:: GIVEN INFORMATION ::

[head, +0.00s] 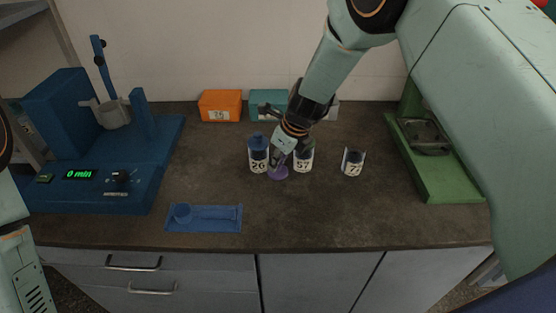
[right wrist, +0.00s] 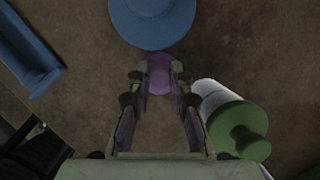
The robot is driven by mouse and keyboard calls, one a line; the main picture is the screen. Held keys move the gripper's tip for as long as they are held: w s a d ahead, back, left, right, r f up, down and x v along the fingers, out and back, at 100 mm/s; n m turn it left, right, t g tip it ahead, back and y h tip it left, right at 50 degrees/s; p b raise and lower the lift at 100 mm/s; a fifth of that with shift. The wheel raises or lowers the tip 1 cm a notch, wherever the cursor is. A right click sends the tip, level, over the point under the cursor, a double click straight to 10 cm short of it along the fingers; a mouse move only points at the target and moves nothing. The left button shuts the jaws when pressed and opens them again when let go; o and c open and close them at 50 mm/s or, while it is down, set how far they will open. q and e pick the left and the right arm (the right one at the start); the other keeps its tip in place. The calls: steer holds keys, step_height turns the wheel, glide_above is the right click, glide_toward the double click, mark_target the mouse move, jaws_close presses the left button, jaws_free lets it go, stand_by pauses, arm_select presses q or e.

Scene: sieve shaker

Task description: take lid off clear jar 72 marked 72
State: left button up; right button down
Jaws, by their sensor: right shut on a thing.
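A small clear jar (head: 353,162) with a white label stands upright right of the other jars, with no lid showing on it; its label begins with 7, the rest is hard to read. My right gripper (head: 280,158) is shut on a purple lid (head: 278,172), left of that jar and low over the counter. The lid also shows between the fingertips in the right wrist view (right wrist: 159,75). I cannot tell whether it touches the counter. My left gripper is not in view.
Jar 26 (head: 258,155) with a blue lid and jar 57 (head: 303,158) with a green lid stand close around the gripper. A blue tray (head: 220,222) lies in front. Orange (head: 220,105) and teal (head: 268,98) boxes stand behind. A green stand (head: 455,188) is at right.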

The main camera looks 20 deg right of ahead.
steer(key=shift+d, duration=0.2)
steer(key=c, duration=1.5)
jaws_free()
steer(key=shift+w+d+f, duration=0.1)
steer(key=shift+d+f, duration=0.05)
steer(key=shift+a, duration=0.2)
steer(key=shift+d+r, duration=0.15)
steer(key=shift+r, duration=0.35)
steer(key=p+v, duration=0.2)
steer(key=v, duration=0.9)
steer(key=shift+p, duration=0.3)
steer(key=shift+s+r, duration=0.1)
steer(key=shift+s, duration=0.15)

:: DO THIS ::
Exclude the pictures, and transcribe all of the material exactly.

:: OUTPUT OF THE TASK ::
[head, +0.00s] 
[right wrist, +0.00s] 
The robot is driven by mouse and keyboard calls, one a line; the main picture is the screen. Held keys move the gripper's tip for as long as they are held: w s a d ahead, back, left, right, r f up, down and x v along the fingers, out and back, at 100 mm/s; n m turn it left, right, t g tip it ahead, back and y h tip it left, right at 50 degrees/s; p b raise and lower the lift at 100 mm/s; a fifth of that with shift. The wheel raises or lowers the tip 1 cm a notch, wherever the cursor is. A right click sends the tip, level, over the point under the cursor, a double click straight to 10 cm short of it along the fingers; a mouse move only points at the target and moves nothing. The left button shuts the jaws when pressed and opens them again when let go; o and c open and close them at 50 mm/s or, while it is down, set how far they will open. q and e pick the left and the right arm (the right one at the start); the other keeps its tip in place. The calls: steer holds keys, step_height turns the wheel, glide_above is the right click, glide_toward the double click, mark_target the mouse move, jaws_close presses the left button, jaws_free lets it go, stand_by pauses, arm_select presses q or e.

Scene: sieve shaker

Task description: take lid off clear jar 72 marked 72
State: left button up; right button down
Jaws, by their sensor: right shut on a thing.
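A small clear jar (head: 353,162) with a white label stands upright right of the other jars, with no lid showing on it; its label begins with 7, the rest is hard to read. My right gripper (head: 280,158) is shut on a purple lid (head: 278,172), left of that jar and low over the counter. The lid also shows between the fingertips in the right wrist view (right wrist: 159,75). I cannot tell whether it touches the counter. My left gripper is not in view.
Jar 26 (head: 258,155) with a blue lid and jar 57 (head: 303,158) with a green lid stand close around the gripper. A blue tray (head: 220,222) lies in front. Orange (head: 220,105) and teal (head: 268,98) boxes stand behind. A green stand (head: 455,188) is at right.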

The main camera looks 20 deg right of ahead.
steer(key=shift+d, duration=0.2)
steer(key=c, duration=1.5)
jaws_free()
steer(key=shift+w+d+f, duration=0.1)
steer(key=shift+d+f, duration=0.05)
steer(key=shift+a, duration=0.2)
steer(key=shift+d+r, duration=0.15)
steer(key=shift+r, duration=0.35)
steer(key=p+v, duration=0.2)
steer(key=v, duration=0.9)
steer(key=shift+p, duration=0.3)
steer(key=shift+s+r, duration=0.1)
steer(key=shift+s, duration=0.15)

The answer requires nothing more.